Affiliated entities having overlapping management and the occurrence of transactions between such entities are not extraordinary occurrences. It is not alleged that the complained-of conflicts of interest and breaches of fiduciary duties were concealed from or unknown to Birchwood-Manassas when they occurred. Even if its managers did not bring an action against the Defendants before the statute of limitations ran, other members of the entity could have done so. Code § § 13.1-1042(A) and 13.1-1043 (stating that a member can commence or maintain a derivative proceeding if the plaintiff " fairly and adequately represents the interests of the limited liability company" and was " a member at the time of the transaction of which he or it complains" ); see also Simmons v. Miller, 261 Va. 561, 574, 544 S.E.2d 666, 674 (2001) (" A derivative action is an equitable proceeding in which a shareholder asserts, on behalf of the corporation, a claim that belongs to the corporation rather than the shareholder." ). This is borne out by the fact, mentioned by the circuit court in its letter opinion, that although no action was brought concerning the loans within the statute of limitations, at least one non-managing member of Birchwood-Manassas brought an action during that limitations period seeking to have Birchwood-Manassas dissolved.

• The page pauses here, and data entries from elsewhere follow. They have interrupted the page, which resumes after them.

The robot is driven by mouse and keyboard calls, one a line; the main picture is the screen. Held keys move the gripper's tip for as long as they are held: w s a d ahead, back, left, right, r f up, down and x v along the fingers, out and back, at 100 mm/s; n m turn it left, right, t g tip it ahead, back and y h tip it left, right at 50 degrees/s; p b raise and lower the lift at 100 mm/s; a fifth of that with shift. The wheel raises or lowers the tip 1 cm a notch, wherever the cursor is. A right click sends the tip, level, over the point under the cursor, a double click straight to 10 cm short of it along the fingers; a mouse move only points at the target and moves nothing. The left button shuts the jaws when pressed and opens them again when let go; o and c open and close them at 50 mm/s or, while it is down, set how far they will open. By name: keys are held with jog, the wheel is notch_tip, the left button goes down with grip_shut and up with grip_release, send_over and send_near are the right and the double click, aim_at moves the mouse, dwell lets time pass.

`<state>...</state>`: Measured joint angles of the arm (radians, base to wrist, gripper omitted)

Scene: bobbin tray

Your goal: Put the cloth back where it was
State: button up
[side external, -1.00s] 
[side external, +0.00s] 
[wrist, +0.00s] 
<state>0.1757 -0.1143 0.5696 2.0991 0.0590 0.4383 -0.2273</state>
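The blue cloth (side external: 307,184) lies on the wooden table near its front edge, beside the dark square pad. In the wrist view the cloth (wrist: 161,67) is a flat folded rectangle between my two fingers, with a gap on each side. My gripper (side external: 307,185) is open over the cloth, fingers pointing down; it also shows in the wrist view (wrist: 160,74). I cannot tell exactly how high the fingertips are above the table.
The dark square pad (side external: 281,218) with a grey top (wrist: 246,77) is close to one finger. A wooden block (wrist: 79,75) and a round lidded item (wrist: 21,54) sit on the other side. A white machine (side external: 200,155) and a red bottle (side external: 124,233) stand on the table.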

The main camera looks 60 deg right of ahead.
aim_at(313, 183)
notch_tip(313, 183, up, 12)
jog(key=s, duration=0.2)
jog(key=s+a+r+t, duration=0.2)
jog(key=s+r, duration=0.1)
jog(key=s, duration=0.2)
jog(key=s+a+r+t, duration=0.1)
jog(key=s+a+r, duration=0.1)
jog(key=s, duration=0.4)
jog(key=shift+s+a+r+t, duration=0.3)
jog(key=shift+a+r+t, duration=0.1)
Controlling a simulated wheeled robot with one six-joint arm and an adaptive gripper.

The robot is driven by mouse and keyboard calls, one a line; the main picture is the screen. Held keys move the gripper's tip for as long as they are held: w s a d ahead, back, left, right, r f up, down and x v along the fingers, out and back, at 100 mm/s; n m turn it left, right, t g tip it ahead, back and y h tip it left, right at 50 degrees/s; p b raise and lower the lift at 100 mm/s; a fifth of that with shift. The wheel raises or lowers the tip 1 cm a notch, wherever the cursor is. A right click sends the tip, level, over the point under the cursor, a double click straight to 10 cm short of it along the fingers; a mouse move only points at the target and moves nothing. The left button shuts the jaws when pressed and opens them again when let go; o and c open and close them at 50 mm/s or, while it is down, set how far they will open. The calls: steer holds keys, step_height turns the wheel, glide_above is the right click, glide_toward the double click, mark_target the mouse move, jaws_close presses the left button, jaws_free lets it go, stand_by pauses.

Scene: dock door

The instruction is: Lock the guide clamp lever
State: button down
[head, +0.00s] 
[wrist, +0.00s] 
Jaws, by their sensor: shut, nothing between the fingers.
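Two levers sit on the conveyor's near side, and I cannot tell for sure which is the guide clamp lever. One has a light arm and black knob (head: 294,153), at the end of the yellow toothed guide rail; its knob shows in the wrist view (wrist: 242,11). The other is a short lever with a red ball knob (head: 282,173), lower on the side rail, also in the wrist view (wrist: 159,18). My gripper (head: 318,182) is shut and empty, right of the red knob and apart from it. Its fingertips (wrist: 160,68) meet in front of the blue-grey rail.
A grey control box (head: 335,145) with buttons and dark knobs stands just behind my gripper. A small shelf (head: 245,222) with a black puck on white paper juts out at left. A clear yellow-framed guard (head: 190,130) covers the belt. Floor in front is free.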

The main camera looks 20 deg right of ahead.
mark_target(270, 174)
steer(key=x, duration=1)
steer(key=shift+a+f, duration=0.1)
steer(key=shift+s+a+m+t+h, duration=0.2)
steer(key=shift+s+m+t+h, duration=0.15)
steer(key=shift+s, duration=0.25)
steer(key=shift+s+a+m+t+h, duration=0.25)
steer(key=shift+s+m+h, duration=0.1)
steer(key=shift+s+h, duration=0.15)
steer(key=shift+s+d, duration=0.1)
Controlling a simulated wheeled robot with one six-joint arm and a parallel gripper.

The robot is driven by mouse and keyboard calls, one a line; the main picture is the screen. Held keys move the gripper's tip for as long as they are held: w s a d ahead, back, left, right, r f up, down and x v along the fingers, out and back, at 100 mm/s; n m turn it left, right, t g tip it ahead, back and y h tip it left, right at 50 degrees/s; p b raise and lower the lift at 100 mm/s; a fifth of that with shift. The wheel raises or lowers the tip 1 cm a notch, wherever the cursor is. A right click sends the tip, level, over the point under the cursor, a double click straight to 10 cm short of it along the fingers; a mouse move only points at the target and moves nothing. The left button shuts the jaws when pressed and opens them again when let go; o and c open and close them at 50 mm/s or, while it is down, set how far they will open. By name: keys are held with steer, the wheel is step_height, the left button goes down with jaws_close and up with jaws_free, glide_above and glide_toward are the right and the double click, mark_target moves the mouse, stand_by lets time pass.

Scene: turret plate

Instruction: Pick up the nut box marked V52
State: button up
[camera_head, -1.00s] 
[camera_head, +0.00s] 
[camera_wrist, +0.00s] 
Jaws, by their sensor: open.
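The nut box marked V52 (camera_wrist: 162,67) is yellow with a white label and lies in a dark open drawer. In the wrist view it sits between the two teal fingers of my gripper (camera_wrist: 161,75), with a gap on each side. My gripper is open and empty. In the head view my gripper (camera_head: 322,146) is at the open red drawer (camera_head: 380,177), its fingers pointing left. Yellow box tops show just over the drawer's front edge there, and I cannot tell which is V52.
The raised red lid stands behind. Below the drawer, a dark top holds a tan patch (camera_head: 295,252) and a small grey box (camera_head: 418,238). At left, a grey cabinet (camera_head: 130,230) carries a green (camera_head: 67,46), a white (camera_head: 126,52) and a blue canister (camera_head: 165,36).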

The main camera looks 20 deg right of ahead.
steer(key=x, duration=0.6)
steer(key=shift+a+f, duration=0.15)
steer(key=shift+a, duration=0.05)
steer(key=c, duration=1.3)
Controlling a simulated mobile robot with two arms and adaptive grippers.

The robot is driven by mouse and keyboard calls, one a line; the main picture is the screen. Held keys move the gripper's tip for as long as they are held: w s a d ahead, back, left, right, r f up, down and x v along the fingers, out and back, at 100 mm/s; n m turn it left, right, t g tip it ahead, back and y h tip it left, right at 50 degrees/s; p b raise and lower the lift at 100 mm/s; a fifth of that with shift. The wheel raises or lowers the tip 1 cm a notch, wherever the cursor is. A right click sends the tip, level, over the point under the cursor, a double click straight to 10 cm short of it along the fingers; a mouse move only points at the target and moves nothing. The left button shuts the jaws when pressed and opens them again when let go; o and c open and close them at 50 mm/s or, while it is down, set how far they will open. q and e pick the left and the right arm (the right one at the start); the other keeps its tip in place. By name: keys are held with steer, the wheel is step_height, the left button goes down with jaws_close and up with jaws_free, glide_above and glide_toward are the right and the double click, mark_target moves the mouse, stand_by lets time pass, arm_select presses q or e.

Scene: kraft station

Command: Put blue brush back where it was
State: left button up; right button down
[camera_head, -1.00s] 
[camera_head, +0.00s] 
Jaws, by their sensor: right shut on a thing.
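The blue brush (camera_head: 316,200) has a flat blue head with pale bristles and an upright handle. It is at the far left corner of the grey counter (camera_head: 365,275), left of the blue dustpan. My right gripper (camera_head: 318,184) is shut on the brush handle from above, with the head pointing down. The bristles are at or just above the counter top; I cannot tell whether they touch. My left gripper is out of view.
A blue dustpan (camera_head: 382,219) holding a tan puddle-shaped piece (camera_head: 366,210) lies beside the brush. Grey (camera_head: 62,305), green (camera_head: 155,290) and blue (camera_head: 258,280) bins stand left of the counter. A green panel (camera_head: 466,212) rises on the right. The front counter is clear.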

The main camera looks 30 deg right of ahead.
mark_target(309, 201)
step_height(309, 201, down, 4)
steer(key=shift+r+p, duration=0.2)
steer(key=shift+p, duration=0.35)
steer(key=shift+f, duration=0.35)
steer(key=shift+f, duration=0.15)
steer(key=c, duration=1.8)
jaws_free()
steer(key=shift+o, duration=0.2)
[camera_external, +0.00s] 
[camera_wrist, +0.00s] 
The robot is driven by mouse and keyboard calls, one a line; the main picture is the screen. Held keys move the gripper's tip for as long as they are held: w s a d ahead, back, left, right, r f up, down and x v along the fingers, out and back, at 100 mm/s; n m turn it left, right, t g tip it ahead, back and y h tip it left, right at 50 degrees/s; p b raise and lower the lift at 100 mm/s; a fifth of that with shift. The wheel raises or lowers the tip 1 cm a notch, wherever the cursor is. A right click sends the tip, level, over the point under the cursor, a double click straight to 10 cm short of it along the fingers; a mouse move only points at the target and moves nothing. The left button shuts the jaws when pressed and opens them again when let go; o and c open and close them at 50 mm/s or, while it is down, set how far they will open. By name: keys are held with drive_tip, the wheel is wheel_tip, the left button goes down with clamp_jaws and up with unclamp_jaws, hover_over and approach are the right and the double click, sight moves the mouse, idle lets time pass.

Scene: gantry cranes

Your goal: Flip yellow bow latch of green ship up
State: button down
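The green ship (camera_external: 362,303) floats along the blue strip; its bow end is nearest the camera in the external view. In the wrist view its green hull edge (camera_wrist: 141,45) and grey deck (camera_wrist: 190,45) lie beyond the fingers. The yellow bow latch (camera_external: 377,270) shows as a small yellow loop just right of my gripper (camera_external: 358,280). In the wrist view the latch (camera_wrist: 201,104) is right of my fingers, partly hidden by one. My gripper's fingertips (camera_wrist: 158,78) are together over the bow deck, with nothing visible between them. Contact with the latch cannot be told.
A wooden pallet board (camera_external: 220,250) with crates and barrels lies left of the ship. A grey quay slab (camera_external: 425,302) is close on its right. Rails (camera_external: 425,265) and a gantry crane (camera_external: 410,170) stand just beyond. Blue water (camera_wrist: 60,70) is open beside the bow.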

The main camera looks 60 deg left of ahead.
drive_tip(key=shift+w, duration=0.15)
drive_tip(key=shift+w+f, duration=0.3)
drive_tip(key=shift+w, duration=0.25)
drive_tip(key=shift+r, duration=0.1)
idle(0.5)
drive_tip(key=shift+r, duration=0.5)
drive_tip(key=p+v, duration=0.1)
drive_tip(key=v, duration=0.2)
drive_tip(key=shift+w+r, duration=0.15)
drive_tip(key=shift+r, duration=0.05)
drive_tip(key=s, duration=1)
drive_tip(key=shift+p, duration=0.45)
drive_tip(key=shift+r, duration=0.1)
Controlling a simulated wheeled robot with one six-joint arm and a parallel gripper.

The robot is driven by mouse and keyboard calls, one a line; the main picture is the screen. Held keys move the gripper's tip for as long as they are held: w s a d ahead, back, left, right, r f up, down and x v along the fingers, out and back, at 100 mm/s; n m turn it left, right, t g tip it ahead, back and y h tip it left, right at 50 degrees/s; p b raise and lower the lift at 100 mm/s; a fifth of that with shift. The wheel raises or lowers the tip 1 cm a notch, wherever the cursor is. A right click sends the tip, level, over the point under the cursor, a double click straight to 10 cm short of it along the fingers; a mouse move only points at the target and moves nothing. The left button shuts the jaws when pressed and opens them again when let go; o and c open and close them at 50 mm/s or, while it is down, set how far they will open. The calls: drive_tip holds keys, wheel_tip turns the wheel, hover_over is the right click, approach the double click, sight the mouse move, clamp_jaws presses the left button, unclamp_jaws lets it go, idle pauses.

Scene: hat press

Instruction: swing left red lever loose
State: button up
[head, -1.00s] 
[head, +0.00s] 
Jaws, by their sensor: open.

As a matter of law, an action could have been filed to pursue collection of the loans within the statute of limitations. Birchwood-Manassas has not proven the existence of an extraordinary circumstance that could not have been avoided by the exercise of due diligence. " Equity aids the vigilant, not those who sleep on their rights." Chesapeake & Ohio Ry. Co. v. Willis, 200 Va. 299, 306, 105 S.E.2d 833, 839 (1958). Birchwood-Manassas is not entitled to equitable relief. The circuit court did not err in granting the Defendants' plea in bar.
For the foregoing reasons, we affirm the judgment of the Circuit Court of Prince William County. The appellant shall pay to the appellees two hundred and fifty dollars damages.
This order shall be certified to the said circuit court, and shall be published in the Virginia Reports.